Using a switch statement in an interrupt routine on a 8051 using many
of the 8051 compilers not a good idea. (Switch statement code is not
re-entrant, so if you use a switch statement anywhere else you will
have very strange bugs)
Do the minimum in the interrupt routine. In stead of doing a divide
and a mod, rather have a timer counter that you increment every
interrupt. You then increment the "second" interrupt every n number of
timer interrupts.
something like:
int_counter++;
if(int_count>=NUMBER_OF_INTS_PER_SECOND)
{
int_counter=0;
sec_counter++;
if(sec_counter>=60)
{
sec_counter=0;
min_counter++;
}
}
Remember that if you are reading these variables from outside the
interrupt routine, they should be volatile.
Regards
Anton Erasmus
Reply by Dave●July 10, 20062006-07-10
On Sun, 09 Jul 2006 16:44:34 -0700, GaryKato@aol.com wrote:
>
> bromio wrote:
>>
>> LED[10]={0x3F,0x06,0x5B,0x4F,0x66,0x6D,125,0x07,0x7F,111};
>> unsigned char AMPM[2]={119,115};
>>
>> timer1() interrupt 3
>> {
>> hmin=min/10;
>> lmin=min%10;
>> hhour=hour/10;
>> lhour=hour%10;
>> while(c<=4000)
>> {
>> le++;
>> c++;
>> switch(le)
>> {
>> <case stmt deleted>
>> }
>> }c=0;
>> sec++;
>> if(sec==60)
>> {sec=0;
>> min++;
>> }
>> if(min==60)
>> {min=0;
>> hour++;
>> }
>>
>> }
>> main()
>> {
>>
>> EA=1;
>> am=0;
>> le=0;
>> sec = 0;
>> min = 0;
>> hour= 0;
>> c=0;
>> init_timer();
>> for(;;)
>> {}
>> }
>
> A loop in an interrupt service routine?
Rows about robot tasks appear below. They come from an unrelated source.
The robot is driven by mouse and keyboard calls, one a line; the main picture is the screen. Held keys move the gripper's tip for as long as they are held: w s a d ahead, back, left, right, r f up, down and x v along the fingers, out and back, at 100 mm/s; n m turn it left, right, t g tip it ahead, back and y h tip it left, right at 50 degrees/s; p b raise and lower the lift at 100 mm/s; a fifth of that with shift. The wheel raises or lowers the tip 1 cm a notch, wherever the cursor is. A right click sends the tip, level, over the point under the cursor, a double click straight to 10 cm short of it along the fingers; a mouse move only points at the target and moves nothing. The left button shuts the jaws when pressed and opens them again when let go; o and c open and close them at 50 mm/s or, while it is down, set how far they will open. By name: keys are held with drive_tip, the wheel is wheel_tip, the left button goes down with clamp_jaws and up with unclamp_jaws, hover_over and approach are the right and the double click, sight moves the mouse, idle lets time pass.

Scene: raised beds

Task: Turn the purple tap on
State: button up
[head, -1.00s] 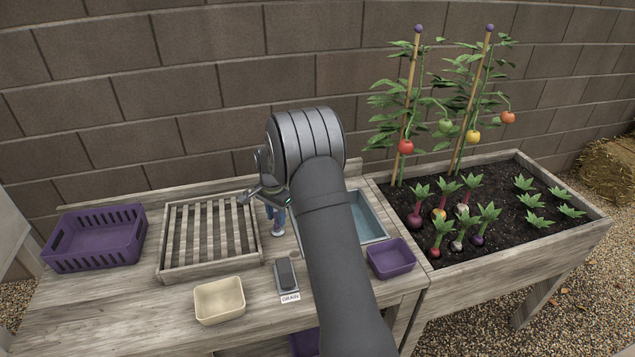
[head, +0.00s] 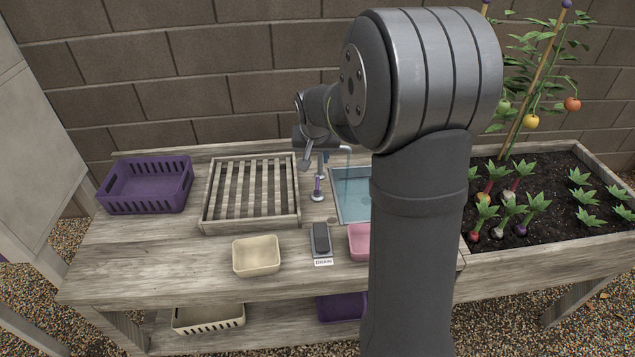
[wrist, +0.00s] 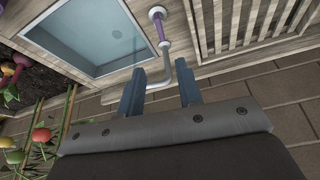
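The tap stands between the slatted rack and the basin. Its slim purple part (head: 318,186) shows below my gripper in the head view. In the wrist view the purple part (wrist: 162,28) is at top centre, above the grey bent pipe (wrist: 182,70). My gripper (wrist: 161,92) is open, with its two blue fingers apart and the pipe showing between and beyond them. I cannot tell whether a finger touches it. In the head view my gripper (head: 314,158) is over the tap, partly hidden by my wrist.
The blue basin (head: 350,207) is right of the tap, partly behind my arm. The slatted rack (head: 210,205) is on the left, beside a purple crate (head: 118,200). A cream tub (head: 257,257), a drain pedal (head: 320,238) and a pink tub (head: 358,243) are in front.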

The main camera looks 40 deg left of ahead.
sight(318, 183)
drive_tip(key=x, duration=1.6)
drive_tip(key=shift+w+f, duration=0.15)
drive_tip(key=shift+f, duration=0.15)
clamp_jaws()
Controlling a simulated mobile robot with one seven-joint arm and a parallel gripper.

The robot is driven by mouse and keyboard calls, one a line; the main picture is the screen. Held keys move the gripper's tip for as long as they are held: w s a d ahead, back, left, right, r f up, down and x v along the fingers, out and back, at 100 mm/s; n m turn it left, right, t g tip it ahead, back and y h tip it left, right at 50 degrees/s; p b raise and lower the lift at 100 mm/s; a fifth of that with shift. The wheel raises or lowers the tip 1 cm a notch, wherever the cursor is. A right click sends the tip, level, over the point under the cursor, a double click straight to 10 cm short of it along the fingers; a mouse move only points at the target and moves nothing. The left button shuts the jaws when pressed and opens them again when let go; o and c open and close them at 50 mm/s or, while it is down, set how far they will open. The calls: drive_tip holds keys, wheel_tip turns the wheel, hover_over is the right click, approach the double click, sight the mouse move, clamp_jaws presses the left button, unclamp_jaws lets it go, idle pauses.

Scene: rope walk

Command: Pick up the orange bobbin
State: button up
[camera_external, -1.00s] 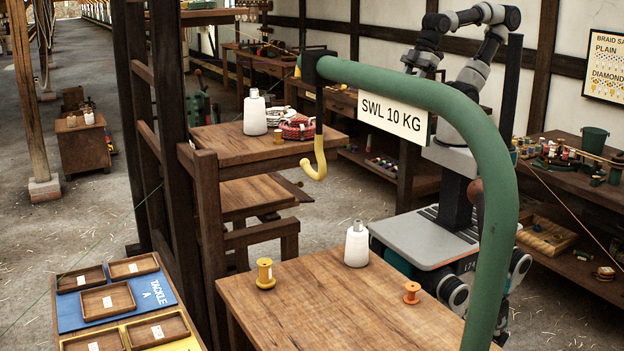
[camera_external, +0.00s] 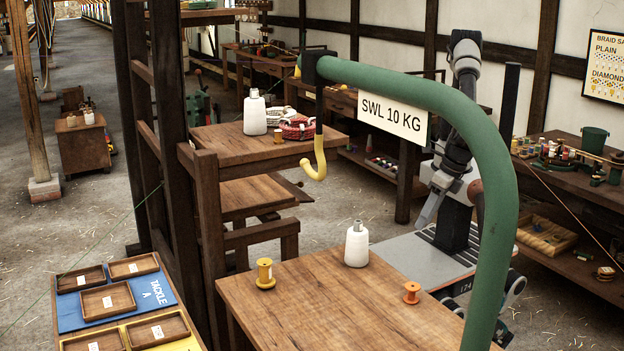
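The orange bobbin (camera_external: 412,293) stands upright on the near wooden table (camera_external: 310,300), close to its right edge. A larger yellow-orange bobbin (camera_external: 265,273) stands on the same table at the left.
A green crane arm (camera_external: 490,200) with a sign (camera_external: 393,116) and a yellow hook (camera_external: 316,168) crosses in front of my arm. A higher bench (camera_external: 230,150) stands behind the table. Trays (camera_external: 107,300) lie at lower left. The table between the bobbins is mostly clear.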

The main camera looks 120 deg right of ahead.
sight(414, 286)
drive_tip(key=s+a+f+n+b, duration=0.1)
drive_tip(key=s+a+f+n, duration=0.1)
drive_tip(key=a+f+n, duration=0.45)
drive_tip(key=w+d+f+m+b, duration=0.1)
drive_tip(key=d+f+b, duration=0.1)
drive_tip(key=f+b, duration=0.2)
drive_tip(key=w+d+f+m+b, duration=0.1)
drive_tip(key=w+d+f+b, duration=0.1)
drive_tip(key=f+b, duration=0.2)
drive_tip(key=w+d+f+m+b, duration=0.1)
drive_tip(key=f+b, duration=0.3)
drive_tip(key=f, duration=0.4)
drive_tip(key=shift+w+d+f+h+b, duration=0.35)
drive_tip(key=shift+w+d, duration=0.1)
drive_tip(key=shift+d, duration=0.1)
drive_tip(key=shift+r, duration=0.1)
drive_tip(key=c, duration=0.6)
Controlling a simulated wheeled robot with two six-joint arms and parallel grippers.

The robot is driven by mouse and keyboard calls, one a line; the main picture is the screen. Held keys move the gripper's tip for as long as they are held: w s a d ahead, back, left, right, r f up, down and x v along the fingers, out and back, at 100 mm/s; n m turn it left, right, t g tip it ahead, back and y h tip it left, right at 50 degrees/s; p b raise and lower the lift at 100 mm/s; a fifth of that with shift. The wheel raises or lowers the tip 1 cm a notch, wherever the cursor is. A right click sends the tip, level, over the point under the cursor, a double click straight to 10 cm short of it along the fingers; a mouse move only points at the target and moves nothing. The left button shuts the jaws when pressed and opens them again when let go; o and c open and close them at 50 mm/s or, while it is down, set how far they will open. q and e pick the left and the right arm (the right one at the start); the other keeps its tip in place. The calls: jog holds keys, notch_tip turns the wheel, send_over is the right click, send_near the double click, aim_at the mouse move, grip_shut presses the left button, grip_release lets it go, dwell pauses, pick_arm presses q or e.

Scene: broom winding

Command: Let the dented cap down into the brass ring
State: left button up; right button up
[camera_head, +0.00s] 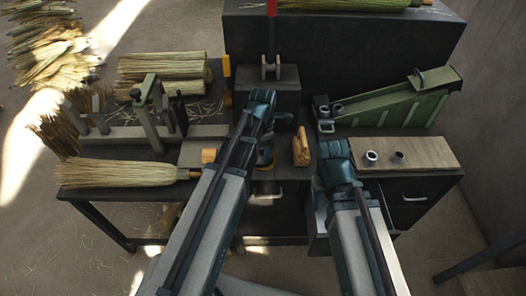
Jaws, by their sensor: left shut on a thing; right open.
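My left gripper (265,154) hangs over the middle of the bench, beyond the end of its arm. It is shut on a small thing, mostly hidden by the wrist and too small to name. A yellowish patch (265,167) shows just under it; I cannot tell whether this is the brass ring. My right gripper (321,191) is open, largely hidden by its own wrist, near the front edge to the right. Two small ring-like metal pieces, one lighter (371,157) and one darker (398,157), sit on a wooden board; I cannot tell whether either is the cap.
A green sloped fixture (391,107) stands at the back right. A broom (115,173), a clamp frame (150,115) and straw bundles (160,68) fill the left. A drawer (319,217) appears open near my right arm.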

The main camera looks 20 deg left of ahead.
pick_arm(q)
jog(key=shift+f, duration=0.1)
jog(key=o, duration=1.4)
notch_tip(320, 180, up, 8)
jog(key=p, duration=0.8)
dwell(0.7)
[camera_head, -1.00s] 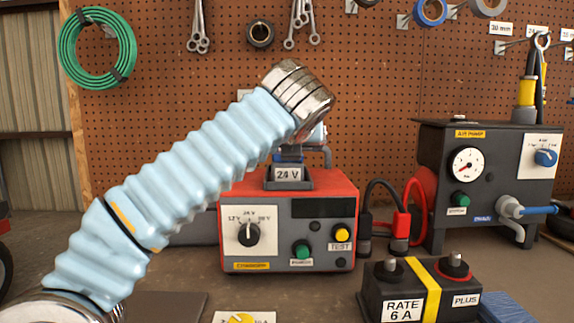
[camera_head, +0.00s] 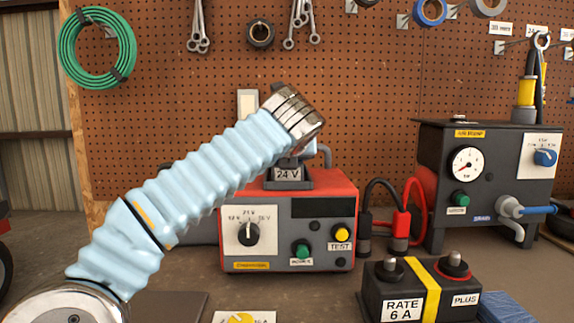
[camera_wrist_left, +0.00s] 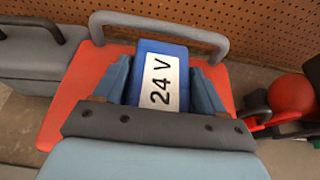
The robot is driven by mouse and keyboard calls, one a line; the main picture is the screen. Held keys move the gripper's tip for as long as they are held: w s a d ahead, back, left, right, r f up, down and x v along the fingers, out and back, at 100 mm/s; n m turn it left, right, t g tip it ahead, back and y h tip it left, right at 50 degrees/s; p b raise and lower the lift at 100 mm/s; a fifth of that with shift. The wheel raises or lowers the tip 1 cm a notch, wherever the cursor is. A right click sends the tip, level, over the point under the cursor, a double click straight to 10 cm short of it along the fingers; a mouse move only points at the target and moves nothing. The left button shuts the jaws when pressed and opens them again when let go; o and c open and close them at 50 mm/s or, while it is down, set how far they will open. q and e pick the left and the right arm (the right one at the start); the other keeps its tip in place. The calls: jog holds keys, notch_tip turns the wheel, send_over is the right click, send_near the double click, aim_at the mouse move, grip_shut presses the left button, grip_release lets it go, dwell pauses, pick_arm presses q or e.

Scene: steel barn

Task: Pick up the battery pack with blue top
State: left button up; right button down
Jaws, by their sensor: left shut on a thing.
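The battery pack (camera_wrist_left: 160,51) has a blue top with a white "24 V" label. In the left wrist view it sits between the two fingers of my left gripper (camera_wrist_left: 162,82), which is shut on it. The pack is over the top of the red charger (camera_wrist_left: 66,107); I cannot tell how deep it sits in the dock. In the head view my left arm's cuff hides most of the gripper and pack above the charger (camera_head: 275,236). A grey dock with a "24 V" label (camera_head: 288,174) shows on the charger's top. My right gripper is not in view.
A black "RATE 6 A" box (camera_head: 378,285) with a yellow band stands at front right. The air pump (camera_head: 442,185) stands behind it. Black and red clamps (camera_head: 401,228) stand right of the charger. A grey handle (camera_wrist_left: 205,35) rises behind the pack.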

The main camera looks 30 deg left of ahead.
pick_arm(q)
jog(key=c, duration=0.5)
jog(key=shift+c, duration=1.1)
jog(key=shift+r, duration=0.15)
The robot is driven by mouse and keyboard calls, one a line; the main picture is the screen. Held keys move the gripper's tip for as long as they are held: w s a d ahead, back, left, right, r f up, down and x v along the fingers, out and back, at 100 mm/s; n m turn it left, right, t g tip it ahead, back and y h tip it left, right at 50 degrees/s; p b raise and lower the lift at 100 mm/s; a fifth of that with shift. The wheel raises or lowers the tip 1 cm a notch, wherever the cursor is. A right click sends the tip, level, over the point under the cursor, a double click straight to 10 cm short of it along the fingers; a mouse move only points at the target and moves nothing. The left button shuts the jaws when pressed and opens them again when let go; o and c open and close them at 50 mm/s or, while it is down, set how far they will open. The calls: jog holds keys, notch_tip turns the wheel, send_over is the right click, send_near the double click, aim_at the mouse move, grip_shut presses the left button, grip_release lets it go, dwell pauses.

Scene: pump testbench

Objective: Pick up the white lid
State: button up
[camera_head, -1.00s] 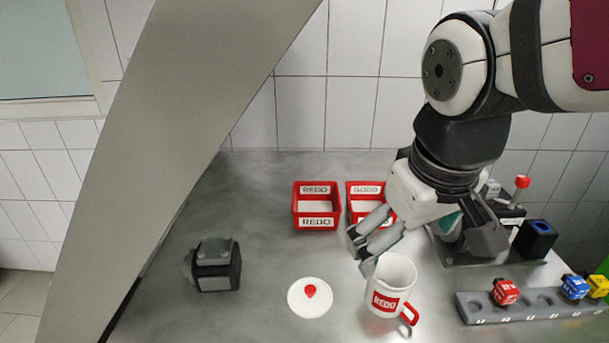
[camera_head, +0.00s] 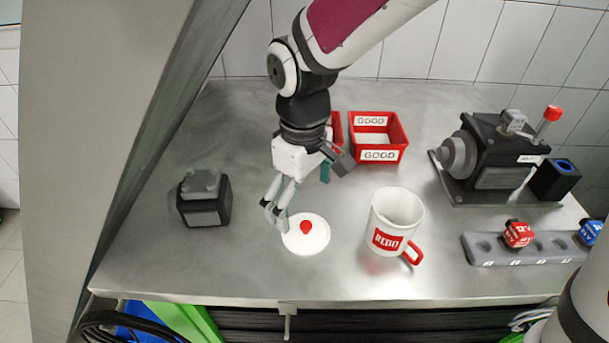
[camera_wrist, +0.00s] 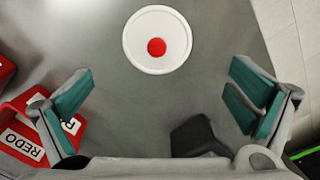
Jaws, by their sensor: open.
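The white lid (camera_head: 294,240) is a round disc with a red knob, lying flat on the steel table. In the wrist view the lid (camera_wrist: 139,52) is near the top centre, ahead of the fingers and free of them. My gripper (camera_head: 300,192) is open and empty, above and just behind the lid in the head view. In the wrist view my gripper (camera_wrist: 160,90) has its teal finger pads wide apart, with bare table between them. A white mug (camera_head: 398,207) with a red REDO label stands right of the lid.
A dark block (camera_head: 203,199) stands left of the lid; in the wrist view a dark block (camera_wrist: 197,137) is between the finger bases. Behind are a red GOOD bin (camera_head: 394,136) and a partly hidden REDO bin (camera_wrist: 43,118). A pump (camera_head: 490,155) and grey rack (camera_head: 495,257) are at right.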

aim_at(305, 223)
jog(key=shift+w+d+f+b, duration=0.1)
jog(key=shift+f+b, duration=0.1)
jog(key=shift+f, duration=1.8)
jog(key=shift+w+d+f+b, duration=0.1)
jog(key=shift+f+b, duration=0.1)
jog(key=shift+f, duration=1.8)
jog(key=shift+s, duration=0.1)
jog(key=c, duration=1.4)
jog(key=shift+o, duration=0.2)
No. Interrupt service routines
> should do what is needed at that time and nothing more. They should be
> as quick as possible.
He's using the loop to refresh the LEDs and provide a delay, I think.
Commented code is usually required for assignments--Profs and TAs hate
to guess what code is supposed to do. That code should not be in the ISR.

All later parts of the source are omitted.